La Rianda Baka, Thamrin, Idrus Salam dan Ulyasniati (dosen Fakultas Pertanian UHO, Mahasiswa Program Doktor (S3) UHO)

  1. PENGANTAR

Tidak dapat dipungkiri bahwa pelaku usaha atau petani yang bergerak dalam bidang budidaya dan pengolahan kelapa di Sulawesi Tenggara dan khususnya di Kabupaten Konawe Kepulauan kebanyakan tergolong dalam klasifikasi Usaha Mikro. Jika mengacu pada data statistik secara umum pelaku Usaha Mikro sesungguhnya memiliki peran strategis namun faktanya cenderung terabaikan akibat hegemoni kapitalistik dari kalangan pengusaha Besar dan Menengah. Data statistik menunjukkan bahwa jumlah Usaha Mikro seluruh Indonesia sebanyak 57.189.393 (98,77%) dari total usaha. Sementara jumlah Usaha Besar sebanyak 5.066 (0,01%) tetapi menguasai perputaran ekonomi 95 %, disusul oleh jumlah Usaha Menengah sebanyak 52.106 (0,09%) dan Usaha Kecil sebanyak 654.222 (1,13%). Data tersebut sesungguhnya memberikan signal kuat bahwa usaha mikro sangat penting untuk diberdayakan karena jumlah usaha mikro yang dominan tersebut mampu menyerap tenaga kerja 97 % disertai kontribusinya terhadap PDB sebesar 61,07 %.

Berkaitan dengan peran strategis tersebut maka pada tulisan ini menganalisis fakta yang terjadi pada salah satu pulau yang kita ketahui bersama sebagai pulau kelapa (Pulau Wawonii) yang seharusnya menjadi lumbung dan gudang minyak kelapa yang akan mensuplai kebutuhan minyak goreng minimal di wilayahnya bahkan kebutuhan minyak goreng Sulawesi Tengara sampai ekspor.
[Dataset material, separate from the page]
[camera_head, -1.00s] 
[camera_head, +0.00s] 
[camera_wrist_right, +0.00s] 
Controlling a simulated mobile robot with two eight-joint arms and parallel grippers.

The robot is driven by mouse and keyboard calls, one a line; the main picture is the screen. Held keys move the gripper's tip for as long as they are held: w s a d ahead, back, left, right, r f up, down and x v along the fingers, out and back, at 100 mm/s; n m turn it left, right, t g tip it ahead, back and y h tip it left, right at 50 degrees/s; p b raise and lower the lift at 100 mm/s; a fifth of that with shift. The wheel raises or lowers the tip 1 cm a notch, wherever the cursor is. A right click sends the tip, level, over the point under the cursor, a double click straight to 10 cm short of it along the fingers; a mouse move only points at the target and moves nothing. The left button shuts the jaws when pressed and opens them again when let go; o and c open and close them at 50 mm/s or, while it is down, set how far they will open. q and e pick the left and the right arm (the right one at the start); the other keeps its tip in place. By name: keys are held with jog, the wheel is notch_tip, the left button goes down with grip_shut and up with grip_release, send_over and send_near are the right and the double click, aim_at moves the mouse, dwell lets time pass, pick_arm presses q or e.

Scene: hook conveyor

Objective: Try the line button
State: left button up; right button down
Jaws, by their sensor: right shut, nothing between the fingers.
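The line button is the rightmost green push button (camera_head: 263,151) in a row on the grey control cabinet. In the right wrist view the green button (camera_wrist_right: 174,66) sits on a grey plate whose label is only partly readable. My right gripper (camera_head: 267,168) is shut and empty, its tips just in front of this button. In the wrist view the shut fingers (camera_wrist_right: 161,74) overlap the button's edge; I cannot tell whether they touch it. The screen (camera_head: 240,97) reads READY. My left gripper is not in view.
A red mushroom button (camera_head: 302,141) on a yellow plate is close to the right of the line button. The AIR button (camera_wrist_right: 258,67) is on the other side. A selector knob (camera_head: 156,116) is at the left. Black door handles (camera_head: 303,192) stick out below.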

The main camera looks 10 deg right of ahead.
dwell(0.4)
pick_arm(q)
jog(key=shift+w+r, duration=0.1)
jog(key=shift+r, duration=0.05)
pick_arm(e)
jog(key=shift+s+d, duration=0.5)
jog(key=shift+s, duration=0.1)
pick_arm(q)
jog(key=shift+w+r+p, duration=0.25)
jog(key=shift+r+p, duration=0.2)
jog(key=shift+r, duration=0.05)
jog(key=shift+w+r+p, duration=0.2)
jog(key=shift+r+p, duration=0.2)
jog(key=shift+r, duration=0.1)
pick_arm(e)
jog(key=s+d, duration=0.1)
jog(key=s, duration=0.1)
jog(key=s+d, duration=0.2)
Namun, faktanya cukup ironis karena kondisi fakual saat ini menunjukan bahwa produk minyak goreng yang menguasai seluruh pasar di Konawe Kepulauan bahkan pasar SulawesiTenggara adalah minyak goreng yang diproduksi dari kelapa sawit oleh pengusaha besar seperti Bimoli, Filma, Tropical, Kunci Mas. Pada sisi yang lain tanaman kelapa rakyat memenuhi hampir seluruh daratan pulau Wawonii, cenderung terabaikan dan tidak diolah. Sebagian besar petani kelapa menjual hasil kelapanya dalam bentuk gelondongan dan hanya sebagian kecil anggota masyarakat yang mengolah kelapa menjadi minyak goreng untuk kebutuhan sendiri dan mengolah kelapa menjadi kopra. Kenapa bisa terjadi demikian. Berikut akan kami paparkan dari aspek teknis produksi dan kelembagaan.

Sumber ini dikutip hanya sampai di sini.